[Records from a collection]
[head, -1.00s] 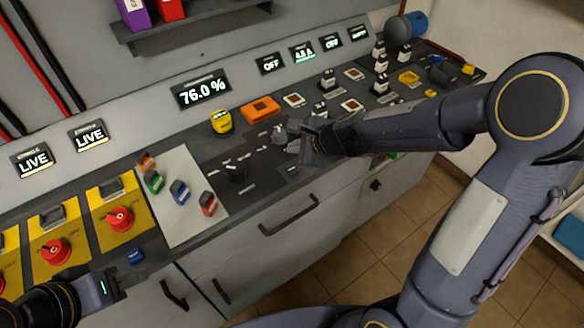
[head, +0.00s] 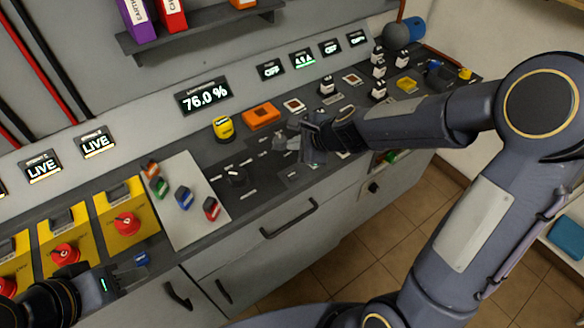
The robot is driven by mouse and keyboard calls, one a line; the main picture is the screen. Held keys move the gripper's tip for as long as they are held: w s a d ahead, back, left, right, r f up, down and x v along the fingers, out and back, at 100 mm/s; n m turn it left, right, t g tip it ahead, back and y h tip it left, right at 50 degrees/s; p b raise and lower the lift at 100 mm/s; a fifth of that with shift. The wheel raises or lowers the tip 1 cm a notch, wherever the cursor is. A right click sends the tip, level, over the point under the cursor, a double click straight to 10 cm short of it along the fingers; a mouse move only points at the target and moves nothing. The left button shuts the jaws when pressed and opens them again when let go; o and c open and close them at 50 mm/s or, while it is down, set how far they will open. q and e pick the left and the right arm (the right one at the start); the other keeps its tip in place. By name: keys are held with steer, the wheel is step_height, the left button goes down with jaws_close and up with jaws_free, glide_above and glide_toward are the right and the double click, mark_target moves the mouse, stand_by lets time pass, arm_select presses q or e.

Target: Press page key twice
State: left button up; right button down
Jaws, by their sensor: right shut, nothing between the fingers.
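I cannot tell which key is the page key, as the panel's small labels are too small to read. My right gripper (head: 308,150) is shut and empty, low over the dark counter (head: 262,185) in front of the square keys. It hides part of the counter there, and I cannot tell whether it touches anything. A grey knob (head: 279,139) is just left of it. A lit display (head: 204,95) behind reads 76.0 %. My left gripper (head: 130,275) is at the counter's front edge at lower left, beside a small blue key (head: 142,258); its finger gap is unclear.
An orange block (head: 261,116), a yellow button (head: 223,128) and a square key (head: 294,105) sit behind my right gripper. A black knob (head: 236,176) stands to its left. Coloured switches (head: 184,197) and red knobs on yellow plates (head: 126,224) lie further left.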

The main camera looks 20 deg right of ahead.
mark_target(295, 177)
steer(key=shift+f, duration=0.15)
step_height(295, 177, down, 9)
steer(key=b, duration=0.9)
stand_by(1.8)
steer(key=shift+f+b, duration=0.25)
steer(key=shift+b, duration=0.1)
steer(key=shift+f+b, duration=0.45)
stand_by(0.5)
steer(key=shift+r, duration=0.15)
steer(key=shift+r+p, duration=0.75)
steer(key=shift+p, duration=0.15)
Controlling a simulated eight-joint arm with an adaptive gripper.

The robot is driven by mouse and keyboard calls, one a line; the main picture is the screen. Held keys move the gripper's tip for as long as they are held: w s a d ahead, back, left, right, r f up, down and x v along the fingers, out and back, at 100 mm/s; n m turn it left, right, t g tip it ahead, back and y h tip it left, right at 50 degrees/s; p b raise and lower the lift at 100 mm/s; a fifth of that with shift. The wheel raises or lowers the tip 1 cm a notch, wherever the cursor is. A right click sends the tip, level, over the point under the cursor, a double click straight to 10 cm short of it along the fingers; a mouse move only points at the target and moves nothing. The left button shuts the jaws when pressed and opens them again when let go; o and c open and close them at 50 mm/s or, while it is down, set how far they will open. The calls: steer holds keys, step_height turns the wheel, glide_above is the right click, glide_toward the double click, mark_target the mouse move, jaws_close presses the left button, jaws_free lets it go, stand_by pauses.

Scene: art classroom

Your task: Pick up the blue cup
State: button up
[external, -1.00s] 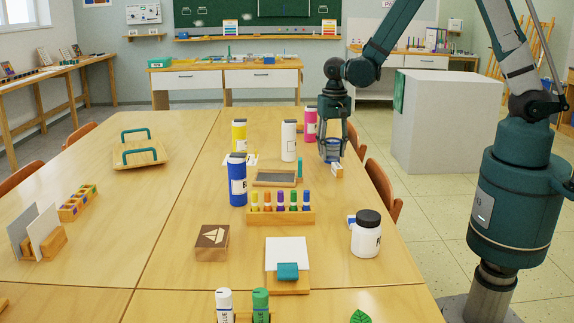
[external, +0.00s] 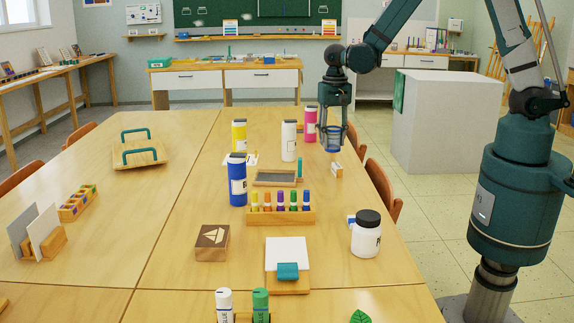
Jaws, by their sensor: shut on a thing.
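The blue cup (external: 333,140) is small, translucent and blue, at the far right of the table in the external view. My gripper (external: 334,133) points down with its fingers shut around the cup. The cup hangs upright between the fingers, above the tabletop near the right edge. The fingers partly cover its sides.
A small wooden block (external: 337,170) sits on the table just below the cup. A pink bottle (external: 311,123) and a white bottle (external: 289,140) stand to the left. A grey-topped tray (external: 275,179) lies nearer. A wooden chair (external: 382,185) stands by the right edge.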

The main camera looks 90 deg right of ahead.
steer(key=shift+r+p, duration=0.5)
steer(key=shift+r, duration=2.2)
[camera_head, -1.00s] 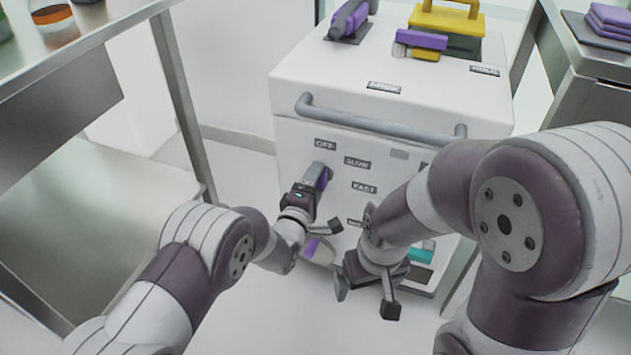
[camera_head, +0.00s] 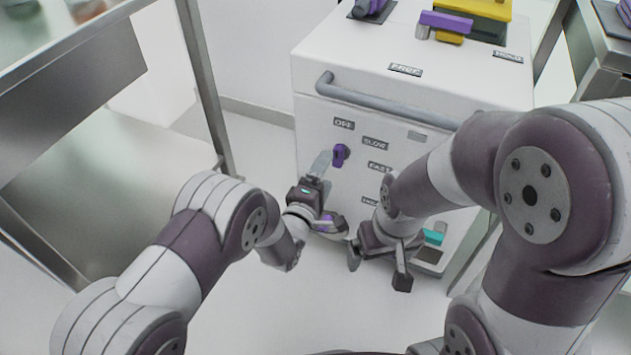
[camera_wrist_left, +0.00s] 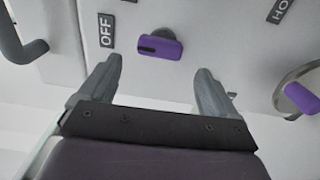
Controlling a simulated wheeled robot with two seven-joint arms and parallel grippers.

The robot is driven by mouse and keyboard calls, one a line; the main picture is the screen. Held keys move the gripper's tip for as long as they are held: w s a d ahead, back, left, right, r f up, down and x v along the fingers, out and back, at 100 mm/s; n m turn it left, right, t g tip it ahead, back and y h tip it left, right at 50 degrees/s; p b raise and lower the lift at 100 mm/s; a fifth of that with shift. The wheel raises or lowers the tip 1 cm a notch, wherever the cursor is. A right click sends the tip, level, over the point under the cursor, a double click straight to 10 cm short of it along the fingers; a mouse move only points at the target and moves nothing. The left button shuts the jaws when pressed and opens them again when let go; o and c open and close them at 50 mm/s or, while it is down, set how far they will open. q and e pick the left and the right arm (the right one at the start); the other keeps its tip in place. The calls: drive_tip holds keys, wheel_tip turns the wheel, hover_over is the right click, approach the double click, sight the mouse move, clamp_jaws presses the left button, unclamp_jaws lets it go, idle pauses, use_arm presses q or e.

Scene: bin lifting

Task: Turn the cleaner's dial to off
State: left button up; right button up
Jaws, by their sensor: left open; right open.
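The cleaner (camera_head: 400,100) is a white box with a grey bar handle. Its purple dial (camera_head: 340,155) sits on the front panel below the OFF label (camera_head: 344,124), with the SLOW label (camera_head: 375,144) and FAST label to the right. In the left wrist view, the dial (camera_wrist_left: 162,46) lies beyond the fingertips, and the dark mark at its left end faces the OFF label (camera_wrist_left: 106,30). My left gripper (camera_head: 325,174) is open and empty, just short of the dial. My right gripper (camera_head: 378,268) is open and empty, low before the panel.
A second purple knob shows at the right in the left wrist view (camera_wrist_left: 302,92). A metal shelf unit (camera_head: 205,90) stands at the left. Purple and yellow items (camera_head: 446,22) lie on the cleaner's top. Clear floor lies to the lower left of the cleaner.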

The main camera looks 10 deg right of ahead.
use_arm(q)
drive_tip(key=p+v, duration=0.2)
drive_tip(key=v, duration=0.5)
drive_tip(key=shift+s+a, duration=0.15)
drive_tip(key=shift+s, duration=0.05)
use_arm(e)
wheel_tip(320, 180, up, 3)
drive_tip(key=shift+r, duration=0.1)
* * *
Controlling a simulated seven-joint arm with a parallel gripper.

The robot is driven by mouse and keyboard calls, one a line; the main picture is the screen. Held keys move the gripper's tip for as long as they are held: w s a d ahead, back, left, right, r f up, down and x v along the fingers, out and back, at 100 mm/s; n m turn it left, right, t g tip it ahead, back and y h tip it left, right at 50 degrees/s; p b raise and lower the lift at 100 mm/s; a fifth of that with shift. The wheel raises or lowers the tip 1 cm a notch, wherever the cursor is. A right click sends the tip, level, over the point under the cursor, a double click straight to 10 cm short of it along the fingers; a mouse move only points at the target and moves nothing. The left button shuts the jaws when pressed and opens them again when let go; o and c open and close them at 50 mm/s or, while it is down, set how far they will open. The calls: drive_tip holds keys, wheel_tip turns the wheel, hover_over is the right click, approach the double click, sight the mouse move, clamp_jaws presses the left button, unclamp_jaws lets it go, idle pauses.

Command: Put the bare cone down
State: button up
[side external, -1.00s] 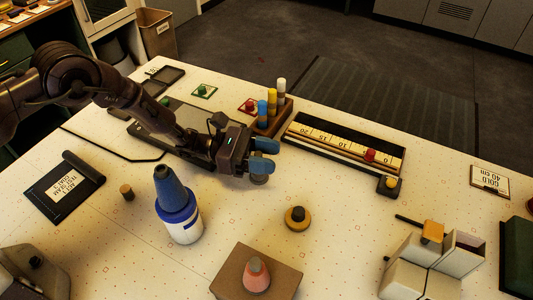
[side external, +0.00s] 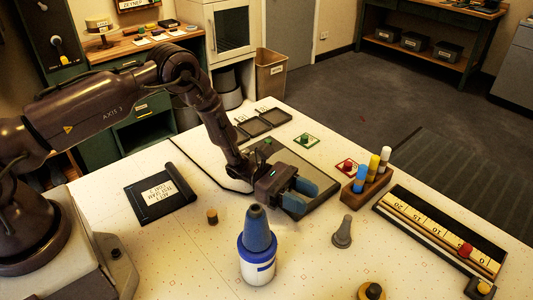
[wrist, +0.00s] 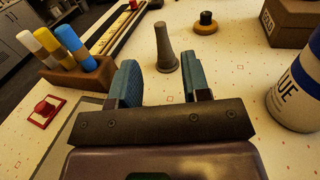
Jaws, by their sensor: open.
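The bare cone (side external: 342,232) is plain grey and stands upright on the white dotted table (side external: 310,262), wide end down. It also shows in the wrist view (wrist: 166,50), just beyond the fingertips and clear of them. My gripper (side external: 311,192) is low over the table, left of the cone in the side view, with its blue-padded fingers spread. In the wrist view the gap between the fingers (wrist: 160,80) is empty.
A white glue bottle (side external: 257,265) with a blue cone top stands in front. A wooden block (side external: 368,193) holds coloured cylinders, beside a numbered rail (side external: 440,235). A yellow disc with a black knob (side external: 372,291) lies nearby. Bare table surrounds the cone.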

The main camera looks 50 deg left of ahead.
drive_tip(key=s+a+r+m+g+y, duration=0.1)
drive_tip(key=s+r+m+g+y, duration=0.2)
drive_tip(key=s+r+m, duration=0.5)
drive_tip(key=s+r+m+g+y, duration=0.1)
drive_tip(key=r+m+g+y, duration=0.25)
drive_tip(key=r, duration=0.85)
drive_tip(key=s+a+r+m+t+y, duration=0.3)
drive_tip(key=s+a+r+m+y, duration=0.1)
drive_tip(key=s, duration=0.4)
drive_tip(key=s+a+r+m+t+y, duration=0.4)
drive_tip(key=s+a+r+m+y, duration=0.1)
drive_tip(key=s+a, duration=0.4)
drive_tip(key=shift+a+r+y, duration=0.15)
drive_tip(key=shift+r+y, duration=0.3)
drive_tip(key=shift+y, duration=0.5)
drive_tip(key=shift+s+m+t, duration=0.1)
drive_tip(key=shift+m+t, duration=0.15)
* * *
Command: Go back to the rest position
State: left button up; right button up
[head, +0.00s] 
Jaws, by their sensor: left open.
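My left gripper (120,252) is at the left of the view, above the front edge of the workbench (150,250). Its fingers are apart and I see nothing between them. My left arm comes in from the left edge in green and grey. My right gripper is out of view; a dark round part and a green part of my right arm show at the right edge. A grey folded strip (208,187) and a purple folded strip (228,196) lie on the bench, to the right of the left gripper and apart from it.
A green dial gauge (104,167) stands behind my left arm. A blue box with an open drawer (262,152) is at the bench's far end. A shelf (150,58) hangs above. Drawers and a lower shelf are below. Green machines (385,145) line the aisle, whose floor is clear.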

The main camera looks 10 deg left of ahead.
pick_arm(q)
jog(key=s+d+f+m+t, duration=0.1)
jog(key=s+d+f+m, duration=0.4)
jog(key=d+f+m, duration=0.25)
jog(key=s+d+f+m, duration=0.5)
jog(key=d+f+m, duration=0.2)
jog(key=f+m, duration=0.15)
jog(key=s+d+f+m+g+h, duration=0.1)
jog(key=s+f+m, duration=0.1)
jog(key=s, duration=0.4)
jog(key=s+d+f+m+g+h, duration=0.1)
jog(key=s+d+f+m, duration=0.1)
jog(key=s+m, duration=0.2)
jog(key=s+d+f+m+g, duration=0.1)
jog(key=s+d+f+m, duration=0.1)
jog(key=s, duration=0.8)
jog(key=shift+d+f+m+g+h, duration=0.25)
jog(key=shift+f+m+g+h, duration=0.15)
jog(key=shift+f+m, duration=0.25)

• **Work instructions**: Find every line that holds "joint" and copy it.

• **Result**:
Controlling a simulated eight-joint arm with an adaptive gripper.
Controlling a simulated wheeled robot with two seven-joint arms and parallel grippers.
Controlling a simulated seven-joint arm with a parallel gripper.

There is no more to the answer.